Dans notre exemple, nous voyons le backlog rempli de tâches en attente. Un chef de produit (product owner) va se charger de sélectionner et hiérarchiser les six premières tâches, qui seront prises en charge par une équipe de deux analystes fonctionnels, puis par une équipe de cinq développeurs et enfin, par un chargé du déploiement.
Les sous-colonnes hachurées sont des zones de tampon pour des tâches traitées, dans l’attente de passer à une étape suivante.
La limite de 6 aux tâches sélectionnées est ici arbitraire, elle permet juste de donner une vision à l’ensemble de l’équipe de ce qui va venir dans un proche avenir, surtout si le backlog est touffu. Ici, la colonne “sélectionné” peut être considérée comme la partie émergée de l’iceberg. On a déterminé que les analystes ne peuvent traiter que 2 tâches à la fois, les développeurs, 4 tâches et, on ne peut mettre en production qu’une seule tâche à la fois. Ce sont les limites de TEC/WIP (tâches en cours, Work-In-Progress).
Six tâches ont été sélectionnées et hiérarchisées : la première à traiter est celle en haut de la colonne, soit A en l’occurrence.
Du temps a passé… Les tâches A, B, C et D sont achevées. Chaque équipe est au maximum de ses limites de tâches en cours. Après consultation de l’équipe, le chef de produit décide de remettre P dans le backlog pour pouvoir le remplacer par R devenu plus prioritaire — il s’agit de toujours respecter la limite de 6.

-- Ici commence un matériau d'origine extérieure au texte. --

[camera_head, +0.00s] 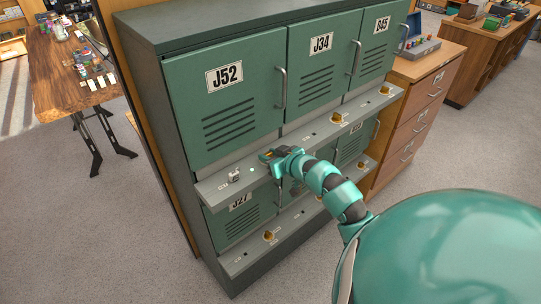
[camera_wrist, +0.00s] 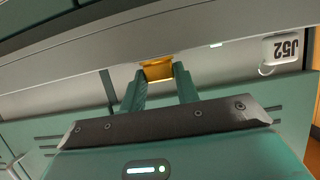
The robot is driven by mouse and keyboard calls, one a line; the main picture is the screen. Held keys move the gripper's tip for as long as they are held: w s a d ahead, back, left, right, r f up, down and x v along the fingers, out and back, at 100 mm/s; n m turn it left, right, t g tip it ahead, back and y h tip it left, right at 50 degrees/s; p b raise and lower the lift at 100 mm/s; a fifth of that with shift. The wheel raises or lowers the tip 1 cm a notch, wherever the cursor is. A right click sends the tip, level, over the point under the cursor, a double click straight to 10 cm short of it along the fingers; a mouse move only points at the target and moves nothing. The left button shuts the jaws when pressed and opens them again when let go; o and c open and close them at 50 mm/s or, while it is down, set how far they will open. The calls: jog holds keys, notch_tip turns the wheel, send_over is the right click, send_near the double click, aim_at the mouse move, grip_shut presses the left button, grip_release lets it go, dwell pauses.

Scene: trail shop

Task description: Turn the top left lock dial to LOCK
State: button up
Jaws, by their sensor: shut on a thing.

Le tableau permet de repérer vite où sont les goulots d’engorgement dans le flux — une colonne tampon toujours pleine est un bon indice — ainsi que les blocages accidentels. Le but de l’ensemble des acteurs est de limiter la durée du cycle, soit le temps moyen pris par une tâche pour traverser tout le tableau. Contrôler en continu cette durée de cycle est aussi un bon indicateur de gestion.
Gestion d’incident
Allo, Houston, nous avons un problème… Nous n’arrivons pas à mettre E en production ! Ça fait des heures et nous n’y arrivons pas !

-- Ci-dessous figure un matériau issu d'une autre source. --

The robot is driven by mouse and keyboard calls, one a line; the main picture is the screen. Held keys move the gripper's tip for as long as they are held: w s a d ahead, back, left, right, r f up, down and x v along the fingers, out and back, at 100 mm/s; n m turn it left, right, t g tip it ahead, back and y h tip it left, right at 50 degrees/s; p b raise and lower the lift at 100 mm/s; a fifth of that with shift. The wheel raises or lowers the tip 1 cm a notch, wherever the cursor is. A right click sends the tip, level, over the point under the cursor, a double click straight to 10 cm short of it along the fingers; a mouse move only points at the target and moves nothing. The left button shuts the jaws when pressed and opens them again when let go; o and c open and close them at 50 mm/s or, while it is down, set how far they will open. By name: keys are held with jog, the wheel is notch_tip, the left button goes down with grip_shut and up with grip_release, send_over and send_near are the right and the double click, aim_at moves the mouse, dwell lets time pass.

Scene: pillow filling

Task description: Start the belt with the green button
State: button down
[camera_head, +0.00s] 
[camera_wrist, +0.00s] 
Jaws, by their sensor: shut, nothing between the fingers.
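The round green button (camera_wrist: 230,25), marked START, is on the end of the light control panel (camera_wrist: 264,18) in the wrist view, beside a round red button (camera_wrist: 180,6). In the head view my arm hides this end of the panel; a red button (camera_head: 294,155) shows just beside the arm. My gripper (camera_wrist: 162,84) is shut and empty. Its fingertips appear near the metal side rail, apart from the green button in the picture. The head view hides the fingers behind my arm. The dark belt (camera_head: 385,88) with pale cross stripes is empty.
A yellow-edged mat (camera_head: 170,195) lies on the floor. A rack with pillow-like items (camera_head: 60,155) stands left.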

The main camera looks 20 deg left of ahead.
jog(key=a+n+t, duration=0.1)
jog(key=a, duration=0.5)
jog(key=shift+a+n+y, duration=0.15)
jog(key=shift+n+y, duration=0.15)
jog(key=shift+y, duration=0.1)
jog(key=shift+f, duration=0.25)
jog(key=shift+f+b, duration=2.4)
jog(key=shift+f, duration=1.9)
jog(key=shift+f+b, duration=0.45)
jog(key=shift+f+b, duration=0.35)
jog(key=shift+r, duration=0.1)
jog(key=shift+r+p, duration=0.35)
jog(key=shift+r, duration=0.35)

C’est l’engorgement majeur. Les développeurs ont terminé leurs tâches et n’ont plus rien à faire, de même que les analystes. Vous pourriez alors penser que dans ce cas, les développeurs pourraient prendre en charge J et K qui sont prêts, et les analystes, L et M, en attendant que le problème à la mise en production soit résolu. Mais cela n’est pas la philosophie Kanban, on ne dépasse pas sa limite de WIP, même si toutes les tâches sont faites. L’objectif premier est d’atteindre et conserver un flux constant, avec des livraisons régulières. La priorité en cas d’incident est donc de rétablir la cadence en résolvant sans délai le problème bloquant la chaine.

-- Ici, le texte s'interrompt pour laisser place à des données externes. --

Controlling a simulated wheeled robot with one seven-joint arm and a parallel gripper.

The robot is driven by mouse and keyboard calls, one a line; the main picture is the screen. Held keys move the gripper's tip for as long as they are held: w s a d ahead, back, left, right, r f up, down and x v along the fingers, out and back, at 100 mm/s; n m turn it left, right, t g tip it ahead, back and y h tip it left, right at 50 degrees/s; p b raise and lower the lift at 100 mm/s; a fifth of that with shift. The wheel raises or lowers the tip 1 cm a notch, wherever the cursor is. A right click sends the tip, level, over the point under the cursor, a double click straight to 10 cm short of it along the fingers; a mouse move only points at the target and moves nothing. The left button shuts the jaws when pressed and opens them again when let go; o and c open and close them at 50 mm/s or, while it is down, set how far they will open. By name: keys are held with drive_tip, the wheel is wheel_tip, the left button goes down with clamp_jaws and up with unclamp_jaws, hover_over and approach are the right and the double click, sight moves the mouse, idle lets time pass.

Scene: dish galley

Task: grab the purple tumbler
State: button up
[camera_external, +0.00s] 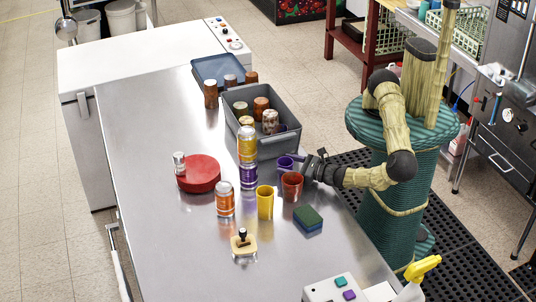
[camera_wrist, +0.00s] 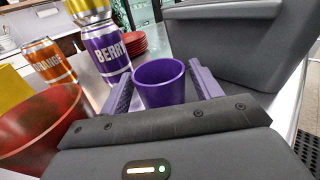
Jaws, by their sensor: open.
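The purple tumbler (camera_wrist: 158,86) stands upright on the steel counter in the wrist view, between the two purple fingers of my gripper (camera_wrist: 162,90). The fingers are apart, one on each side of the tumbler. I cannot tell whether either finger touches it. In the external view the purple tumbler (camera_external: 284,165) is partly hidden behind the red tumbler and my gripper (camera_external: 296,164).
A red tumbler (camera_external: 292,187) stands close beside my gripper, with a yellow tumbler (camera_external: 265,203) past it. A grey bin (camera_external: 283,145) of jars is just behind. A purple can (camera_external: 249,178) and a green sponge (camera_external: 308,220) are also near.

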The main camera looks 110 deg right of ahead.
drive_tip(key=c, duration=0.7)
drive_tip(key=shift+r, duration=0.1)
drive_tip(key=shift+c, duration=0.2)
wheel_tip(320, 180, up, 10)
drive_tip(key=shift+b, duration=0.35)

Ainsi, dans notre situation, toutes les personnes en mesure d’aider le déploiement s’y consacrent et donnent un coup de main. Ceux qui ne peuvent rien apporter font autre chose, mais ne prennent pas des tâches si leur limite est atteinte. Ils peuvent suivre des cours en ligne, ranger leur bureau, faire un championnat de baby-foot, ou toute autre activité constructive. Mais rien, vraiment rien qui puisse faire dépasser leur limite de TEC/WIP.
Voie d’urgence
Il est possible de créer une voie express sur un tableau Kanban, permettant par exemple de gérer des bogues critiques découverts sur une version déjà en production ; une faille de sécurité serait un bon exemple de situation à traiter sans délai. Cette voie est strictement réservée aux réelles urgences. Une tâche mise sur cette voie oblige à suspendre les tâches en cours pour la traiter immédiatement. C’est l’exception où le dépassement des limites de TEC/WIP est autorisé.
À retenir
Il faut comprendre qu’un Kanban ne peut être parfait et figé dès le début, et que c’est une représentation dynamique qui doit être adaptée et perfectionnée dans le temps. C’est un outil qui peut par exemple révéler des problèmes dans le processus et ouvrir la porte à des améliorations. Les limites de WIP ne sont pas non plus absolument gravées dans le marbre, on peut les outrepasser en cas de force majeure ou encore les ajuster. Kanban est un outil vraiment flexible d’optimisation du flux.
Bien sûr, il y a bien d’autres possibilités et des dispositifs plus sophistiqués avec Kanban, mais nous sortirions du cadre d’une introduction exposant le fonctionnement général.